Those attending the Irish Cultural Society meeting in the Garden City Library on September 10, 2014 now know how baseball got its term “pinch hitter.” When John McGraw was asked why he signed the over-the-hill player Mike (Turkey Mike) Donlon to the team, McGraw explained that Turkey Mike was good in a “pinch.” Mike is forgotten but not “pinch hitter.” This bit of baseball lore and much more were the subjects of Professor Richard Pioreck’s talk entitled “The Irish in Baseball.”
Professor Pioreck teaches creative writing and American literature at Hofstra University. He created the class on baseball and American literature at Hofstra, a class that goes beyond the well known "The Natural" to the forgotten classic "The Universal Baseball Association, J. Henry Waugh, Prop." He has been on the program at the academic symposium at the Cooperstown Hall of Fame, one feature being his article on “Casey at the Bat” on the poem’s 125th anniversary.
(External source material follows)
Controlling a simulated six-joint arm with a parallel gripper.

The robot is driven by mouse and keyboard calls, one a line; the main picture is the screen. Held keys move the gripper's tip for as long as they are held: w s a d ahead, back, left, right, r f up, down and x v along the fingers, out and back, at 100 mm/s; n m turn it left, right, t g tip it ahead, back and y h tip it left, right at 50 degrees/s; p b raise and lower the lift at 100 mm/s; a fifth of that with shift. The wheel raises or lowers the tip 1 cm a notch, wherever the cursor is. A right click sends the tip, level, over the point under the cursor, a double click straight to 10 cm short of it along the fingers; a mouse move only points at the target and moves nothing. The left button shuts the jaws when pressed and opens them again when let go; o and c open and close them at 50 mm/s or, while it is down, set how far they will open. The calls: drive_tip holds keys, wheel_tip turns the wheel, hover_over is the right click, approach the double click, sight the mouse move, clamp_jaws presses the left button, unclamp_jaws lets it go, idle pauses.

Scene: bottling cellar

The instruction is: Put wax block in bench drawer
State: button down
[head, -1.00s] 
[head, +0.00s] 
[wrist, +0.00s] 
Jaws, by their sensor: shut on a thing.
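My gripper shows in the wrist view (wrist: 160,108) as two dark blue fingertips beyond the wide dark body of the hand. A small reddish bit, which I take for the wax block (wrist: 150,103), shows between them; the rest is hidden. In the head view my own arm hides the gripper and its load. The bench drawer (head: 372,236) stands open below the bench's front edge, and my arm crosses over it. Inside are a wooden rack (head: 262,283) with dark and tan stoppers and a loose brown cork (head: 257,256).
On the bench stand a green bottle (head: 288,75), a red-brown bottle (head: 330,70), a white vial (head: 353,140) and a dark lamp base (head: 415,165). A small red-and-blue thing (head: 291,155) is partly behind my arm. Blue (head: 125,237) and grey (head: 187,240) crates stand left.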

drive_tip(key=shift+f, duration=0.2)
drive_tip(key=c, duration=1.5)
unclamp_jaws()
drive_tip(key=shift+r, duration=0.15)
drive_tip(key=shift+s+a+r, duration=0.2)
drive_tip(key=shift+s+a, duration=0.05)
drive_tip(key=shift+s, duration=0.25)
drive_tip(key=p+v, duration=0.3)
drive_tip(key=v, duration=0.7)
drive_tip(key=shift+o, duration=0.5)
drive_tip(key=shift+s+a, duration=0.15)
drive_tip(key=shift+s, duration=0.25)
In his talk at the Irish Cultural Society meeting, Professor Pioreck provided the background of “Casey” and its theme of “try, try again.” He used the poem to draw the connection of baseball to vaudeville, baseball being the daylight source of entertainment and vaudeville the venue of the evening. Players and entertainers intermingled and players like John McGraw, Mike “King” Kelly and Marty McHale became, like Babe Ruth, vaudeville attractions in the off season. Incidentally, the painting of Mike Kelly, baseball’s first superstar, sliding into third was more popular than paintings of Rubensque nudes, or of The Battle of Little Big Horn.
“Casey at the Bat,” Professor Pioreck pointed out, became the signature recitation of the actor DeWolfe Hopper, Hedda Hopper’s husband. Every opportunity he had, Hopper recited “Casey” over a forty-four year period. Someone has estimated that Hopper recited the poem in public 10,000 times. This factoid about “Casey” proves that “Casey at the Bat” will live forever.
Professor Pioreck’s audience of over seventy people were treated to mentions of Lou Costello, “Tinker to Evers to Chance,” Ed Delahunty, and “Hit ‘em where they ain’t” Wee Willie Keeler and Brooklyn’s bête noire, Walter O’Malley.
The outcome of Professor Pioreck’s talk was the vow of many audience members to take a pilgrimage to Foley’s Bar near the Empire State Building to visit the Irish Baseball Hall of Fame. What better outcome could there be after a presentation characterized by language well used, humor, and information about the Irish in Baseball!